WHAT TO WORK ON => Copy the material that follows word for word and omit its pictures.

RECORDED DATA =>
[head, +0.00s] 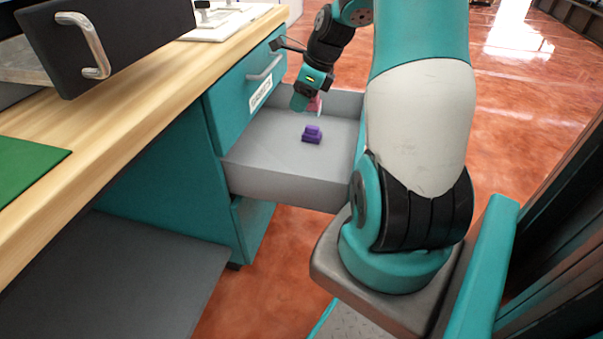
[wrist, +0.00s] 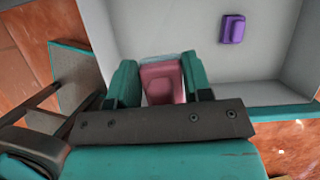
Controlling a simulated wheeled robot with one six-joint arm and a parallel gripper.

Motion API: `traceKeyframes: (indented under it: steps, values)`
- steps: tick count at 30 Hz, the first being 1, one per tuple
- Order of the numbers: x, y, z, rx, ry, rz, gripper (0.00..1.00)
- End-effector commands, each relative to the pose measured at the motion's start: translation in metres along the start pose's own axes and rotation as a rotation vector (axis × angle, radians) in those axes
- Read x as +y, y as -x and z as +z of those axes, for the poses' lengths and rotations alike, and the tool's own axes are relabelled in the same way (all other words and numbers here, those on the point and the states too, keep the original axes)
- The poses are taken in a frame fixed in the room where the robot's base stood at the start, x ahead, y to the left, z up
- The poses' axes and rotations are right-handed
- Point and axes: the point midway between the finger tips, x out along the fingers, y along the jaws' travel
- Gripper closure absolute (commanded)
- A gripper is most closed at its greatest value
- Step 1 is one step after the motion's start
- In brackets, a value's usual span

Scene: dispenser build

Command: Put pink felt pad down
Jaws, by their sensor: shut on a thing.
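The pink felt pad (wrist: 163,82) is between the two teal fingers of my gripper (wrist: 162,80) in the wrist view. My gripper is shut on it. In the head view the pink pad (head: 315,104) shows as a small patch beside my gripper (head: 304,102), over the far part of an open grey drawer (head: 270,185). The pad appears to be above the drawer floor; the exact gap cannot be told. A purple object (head: 312,134) lies on the drawer floor, apart from my gripper. It also shows at the upper right in the wrist view (wrist: 232,28).
The drawer belongs to a teal cabinet (head: 225,205) under a wooden worktop (head: 130,85). Another drawer front with a metal handle (head: 264,68) is beside the open drawer. A green mat (head: 28,168) lies on the worktop. Drawer floor around the purple object is clear.

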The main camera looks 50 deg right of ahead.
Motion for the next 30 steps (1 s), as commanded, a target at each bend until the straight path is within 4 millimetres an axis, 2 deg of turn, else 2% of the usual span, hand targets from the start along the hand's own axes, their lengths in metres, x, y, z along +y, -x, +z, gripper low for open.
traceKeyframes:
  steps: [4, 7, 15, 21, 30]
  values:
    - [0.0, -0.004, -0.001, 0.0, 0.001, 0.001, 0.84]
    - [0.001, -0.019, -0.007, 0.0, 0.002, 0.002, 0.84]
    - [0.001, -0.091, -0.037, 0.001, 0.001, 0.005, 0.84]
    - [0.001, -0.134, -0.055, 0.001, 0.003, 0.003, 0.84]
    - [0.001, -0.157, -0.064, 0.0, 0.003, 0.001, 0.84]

SOLUTION FOR THIS TASK =>
[head, +0.00s] 
[wrist, +0.00s] 
Controlling a simulated wheeled robot with one six-joint arm and a parallel gripper.

Motion API: `traceKeyframes: (indented under it: steps, values)`
- steps: tick count at 30 Hz, the first being 1, one per tuple
- Order of the numbers: x, y, z, rx, ry, rz, gripper (0.00..1.00)
- End-effector commands, each relative to the pose measured at the motion's start: translation in metres along the start pose's own axes and rotation as a rotation vector (axis × angle, radians) in those axes
- Read x as +y, y as -x and z as +z of those axes, for the poses' lengths and rotations alike, and the tool's own axes are relabelled in the same way (all other words and numbers here, those on the point and the states too, keep the original axes)
- The poses are taken in a frame fixed in the room where the robot's base stood at the start, x ahead, y to the left, z up
- The poses' axes and rotations are right-handed
- Point and axes: the point midway between the finger tips, x out along the fingers, y along the jaws' travel
- Gripper closure absolute (commanded)
- A gripper is most closed at its greatest value
- Step 1 is one step after the motion's start
- In brackets, a value's usual span

Scene: dispenser build

Command: Put pink felt pad down
Jaws, by their sensor: shut on a thing.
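The pink felt pad (wrist: 163,82) is between the two teal fingers of my gripper (wrist: 162,80) in the wrist view. My gripper is shut on it. In the head view the pink pad (head: 315,104) shows as a small patch beside my gripper (head: 304,102), over the far part of an open grey drawer (head: 270,185). The pad appears to be above the drawer floor; the exact gap cannot be told. A purple object (head: 312,134) lies on the drawer floor, apart from my gripper. It also shows at the upper right in the wrist view (wrist: 232,28).
The drawer belongs to a teal cabinet (head: 225,205) under a wooden worktop (head: 130,85). Another drawer front with a metal handle (head: 264,68) is beside the open drawer. A green mat (head: 28,168) lies on the worktop. Drawer floor around the purple object is clear.

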The main camera looks 50 deg right of ahead.
Motion for the next 30 steps (1 s), as commanded, a target at each bend until the straight path is within 4 millimetres an axis, 2 deg of turn, else 2% of the usual span, hand targets from the start along the hand's own axes, their lengths in metres, x, y, z along +y, -x, +z, gripper low for open.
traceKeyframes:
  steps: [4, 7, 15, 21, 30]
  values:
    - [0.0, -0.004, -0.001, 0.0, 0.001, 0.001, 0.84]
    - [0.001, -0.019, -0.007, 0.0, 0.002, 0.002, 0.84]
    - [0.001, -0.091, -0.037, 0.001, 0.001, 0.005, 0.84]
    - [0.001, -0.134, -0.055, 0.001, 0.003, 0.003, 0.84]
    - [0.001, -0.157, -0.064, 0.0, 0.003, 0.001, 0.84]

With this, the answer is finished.